On Strike . . . Against Government Bullying
Tuesday, September 18th, 2007Big Apple cabbies are on strike.
Against whom? The companies leasing the cabs and licenses?
Nope, it’s the New York City government, seeking to impose onerous GPS and credit-card machine requirements. The cabbies fear they’ll end up paying the cost individually.
Of course, as in other towns, New York’s cab market is oppressively controlled. Licenses are expensive. Cabbies are often ordered about. They may not even refuse fares to neighborhoods they deem life-threatening. One New Yorker, commenting online, says all this bureaucratic breathing down the neck of the cabbie community is fine with him. He claims: “It’s a tremendous privilege to use NYC streets to ply your trade. We have the right to regulate you.” Yikes.
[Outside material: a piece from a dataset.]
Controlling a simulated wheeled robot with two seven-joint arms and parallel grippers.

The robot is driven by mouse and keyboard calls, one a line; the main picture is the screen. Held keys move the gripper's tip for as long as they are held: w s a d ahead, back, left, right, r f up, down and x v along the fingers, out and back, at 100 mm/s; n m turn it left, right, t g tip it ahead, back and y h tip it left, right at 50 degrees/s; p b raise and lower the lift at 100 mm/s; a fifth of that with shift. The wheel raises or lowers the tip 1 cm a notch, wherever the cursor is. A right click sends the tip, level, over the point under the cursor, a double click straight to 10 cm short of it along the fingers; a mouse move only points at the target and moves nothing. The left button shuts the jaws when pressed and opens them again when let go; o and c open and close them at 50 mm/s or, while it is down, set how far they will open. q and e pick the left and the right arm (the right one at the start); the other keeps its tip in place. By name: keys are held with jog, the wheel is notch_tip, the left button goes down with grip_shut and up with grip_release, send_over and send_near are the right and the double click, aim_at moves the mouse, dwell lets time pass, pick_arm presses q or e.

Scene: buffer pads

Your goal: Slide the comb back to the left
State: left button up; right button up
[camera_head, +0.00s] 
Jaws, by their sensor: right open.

This notion, taken to its logical conclusion, would destroy the rights of anybody who regularly uses public spaces — in short, everybody. So, no, the extent to which government is already running our lives and roads does not justify forfeiting whatever freedom of action remains. The liberty to peacefully make a living is a right, not a privilege to be revoked at will.
So I’m with the cabbies on their stike. It’s a cause well worth a long work or two.
And I’ve liked it when customers have protested arbitrary caps on the supply of taxicabs. But instead of tweaking decades of coercive controls that hurt everybody, let’s throw out all these burdensome regulations, and try some free enterprise.
This is Common Sense. I’m Paul Jacob.